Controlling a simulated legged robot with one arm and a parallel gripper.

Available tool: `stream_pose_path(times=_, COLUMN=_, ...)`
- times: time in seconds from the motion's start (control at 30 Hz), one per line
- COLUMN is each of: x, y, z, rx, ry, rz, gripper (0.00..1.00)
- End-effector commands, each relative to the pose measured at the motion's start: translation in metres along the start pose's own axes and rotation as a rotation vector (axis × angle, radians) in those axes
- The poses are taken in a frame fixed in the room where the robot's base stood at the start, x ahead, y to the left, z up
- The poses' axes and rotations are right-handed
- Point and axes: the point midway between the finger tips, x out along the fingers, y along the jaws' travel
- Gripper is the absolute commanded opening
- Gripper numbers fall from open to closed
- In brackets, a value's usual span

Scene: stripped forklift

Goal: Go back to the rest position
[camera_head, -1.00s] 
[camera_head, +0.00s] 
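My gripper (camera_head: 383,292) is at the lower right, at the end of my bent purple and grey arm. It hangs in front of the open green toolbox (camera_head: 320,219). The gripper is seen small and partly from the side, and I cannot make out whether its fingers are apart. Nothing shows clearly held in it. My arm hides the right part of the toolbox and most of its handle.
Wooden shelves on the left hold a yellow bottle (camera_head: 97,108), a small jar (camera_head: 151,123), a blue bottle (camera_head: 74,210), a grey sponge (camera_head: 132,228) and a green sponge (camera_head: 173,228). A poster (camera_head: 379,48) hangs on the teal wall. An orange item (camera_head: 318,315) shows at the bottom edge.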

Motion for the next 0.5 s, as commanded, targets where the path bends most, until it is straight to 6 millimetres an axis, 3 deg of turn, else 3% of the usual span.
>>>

******************************

» EXERCISE: Copy exactly the lines that run from the first line of the data to the line containing "- COLUMN is", please, with both ends included and nothing else.

» EXERCISE RESULT:
Controlling a simulated legged robot with one arm and a parallel gripper.

Available tool: `stream_pose_path(times=_, COLUMN=_, ...)`
- times: time in seconds from the motion's start (control at 30 Hz), one per line
- COLUMN is each of: x, y, z, rx, ry, rz, gripper (0.00..1.00)

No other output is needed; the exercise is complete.